Fatigue began to settle in the second half of the fight and the clinching between the two was more often with Cornejo initiating the majority of it.  It didn’t help that Crews-Dezurn would rush in and almost land in her slightly taller opponent’s arms.

 

Cornejo began to slow down and Crews-Dezurn took advantage by looking to score three punch combinations.  Cornejo had her moments in the sixth and seventh rounds, scoring right hands while also doing some damage in the more frequent exchanges.

 

“She is a two-trick pony,” Crews-Dezurn said of her opponent’s style.  “I was just trying not to get hit with the dumb stuff so I just did what I had to do.”

 

In the eighth, in a display of frustration, Cornejo hit Crews-Dezurn with a blatant rabbit punch following a clinch.
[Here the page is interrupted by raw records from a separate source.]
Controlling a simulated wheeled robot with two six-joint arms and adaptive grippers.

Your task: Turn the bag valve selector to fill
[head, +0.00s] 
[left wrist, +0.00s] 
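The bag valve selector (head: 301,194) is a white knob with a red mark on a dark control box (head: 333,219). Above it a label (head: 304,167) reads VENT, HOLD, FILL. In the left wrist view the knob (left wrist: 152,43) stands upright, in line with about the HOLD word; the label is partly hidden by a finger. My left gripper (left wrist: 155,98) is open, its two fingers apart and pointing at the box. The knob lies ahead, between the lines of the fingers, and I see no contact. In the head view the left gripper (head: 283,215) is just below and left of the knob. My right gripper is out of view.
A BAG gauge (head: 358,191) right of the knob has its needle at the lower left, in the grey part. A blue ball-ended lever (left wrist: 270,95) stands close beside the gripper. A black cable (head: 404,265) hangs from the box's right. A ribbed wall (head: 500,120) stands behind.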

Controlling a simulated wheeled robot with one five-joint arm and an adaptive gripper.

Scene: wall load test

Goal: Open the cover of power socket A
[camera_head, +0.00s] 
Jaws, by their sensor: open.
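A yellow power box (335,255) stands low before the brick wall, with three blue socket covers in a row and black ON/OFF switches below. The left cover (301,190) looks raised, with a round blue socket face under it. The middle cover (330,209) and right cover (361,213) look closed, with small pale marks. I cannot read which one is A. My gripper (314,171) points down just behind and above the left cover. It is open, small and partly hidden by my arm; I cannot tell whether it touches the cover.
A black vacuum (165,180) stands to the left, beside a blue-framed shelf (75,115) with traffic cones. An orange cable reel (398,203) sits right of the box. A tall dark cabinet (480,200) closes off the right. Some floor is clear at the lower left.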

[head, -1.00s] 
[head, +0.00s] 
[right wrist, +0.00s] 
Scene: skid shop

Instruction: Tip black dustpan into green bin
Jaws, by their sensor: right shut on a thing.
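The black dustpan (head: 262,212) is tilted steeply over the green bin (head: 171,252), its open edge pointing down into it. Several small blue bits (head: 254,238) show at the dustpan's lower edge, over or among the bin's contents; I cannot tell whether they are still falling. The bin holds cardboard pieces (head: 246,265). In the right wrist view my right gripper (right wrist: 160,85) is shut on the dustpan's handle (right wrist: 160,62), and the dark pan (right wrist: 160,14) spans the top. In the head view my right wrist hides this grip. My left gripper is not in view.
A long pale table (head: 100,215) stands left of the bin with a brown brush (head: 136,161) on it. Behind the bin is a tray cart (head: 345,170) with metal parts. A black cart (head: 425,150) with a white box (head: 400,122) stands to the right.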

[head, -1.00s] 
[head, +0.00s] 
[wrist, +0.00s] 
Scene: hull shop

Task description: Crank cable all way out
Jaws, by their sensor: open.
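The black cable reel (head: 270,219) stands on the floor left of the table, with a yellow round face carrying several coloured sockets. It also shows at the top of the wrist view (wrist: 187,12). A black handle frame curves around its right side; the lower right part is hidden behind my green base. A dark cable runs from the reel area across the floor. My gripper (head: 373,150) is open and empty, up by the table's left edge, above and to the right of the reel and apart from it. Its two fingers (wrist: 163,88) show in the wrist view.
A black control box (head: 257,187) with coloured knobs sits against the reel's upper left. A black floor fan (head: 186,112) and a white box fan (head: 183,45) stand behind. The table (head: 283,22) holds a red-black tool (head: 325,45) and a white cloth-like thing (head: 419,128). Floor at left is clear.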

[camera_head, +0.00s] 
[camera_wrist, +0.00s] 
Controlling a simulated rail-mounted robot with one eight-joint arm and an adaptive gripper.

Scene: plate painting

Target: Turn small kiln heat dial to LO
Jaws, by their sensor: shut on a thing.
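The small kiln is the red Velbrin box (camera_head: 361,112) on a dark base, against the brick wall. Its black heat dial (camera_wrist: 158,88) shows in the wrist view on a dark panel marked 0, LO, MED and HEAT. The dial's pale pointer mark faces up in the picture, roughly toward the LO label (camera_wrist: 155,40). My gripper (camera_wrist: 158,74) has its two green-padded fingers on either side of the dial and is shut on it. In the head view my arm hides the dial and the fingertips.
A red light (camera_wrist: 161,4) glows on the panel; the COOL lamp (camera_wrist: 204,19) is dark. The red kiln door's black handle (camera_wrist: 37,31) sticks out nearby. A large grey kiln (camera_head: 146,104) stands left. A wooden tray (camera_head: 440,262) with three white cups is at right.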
That prompted referee Tom Taylor to issue a stern warning to the Mexican-American.

 

“I always feel like the underdog so I just try to keep it clean,” Crews-Dezurn answered when asked why she didn’t retaliate.  “I just need one point to be taken from me and there goes my whole fight.”

 

The last third of the fight fell into a pattern with Crews-Dezurn stalking Cornejo around the ring and landing big overhand rights.

 

The fight ended just as it began, with an aggressive Crews-Dezurn landing the harder, more telling punches and with a combination that snapped Cornejo’s head back.

 

“As you can see, I was more clean this fight,” Crews-Dezurn said of her performance.  “She held a lot but I just tried to work through it.  It was a lot of pressure on me, it is Mexican Independence Day and everybody wants a happy ending but this is for boxing and I wanted to put on a good show, and I am happy after it is all said and done, the people embraced me.”

 

Another American fighter, Alicia “The Empress” Napoleon of New York, holds the WBA title.

 

“I got a good promotional company and they have a bag to push,” she said regarding getting Napoleon in the ring soon.  “We throw that money out and she is not a spring-chicken so she has a lot to gain but you are going to risk a lot.  We’ll see.”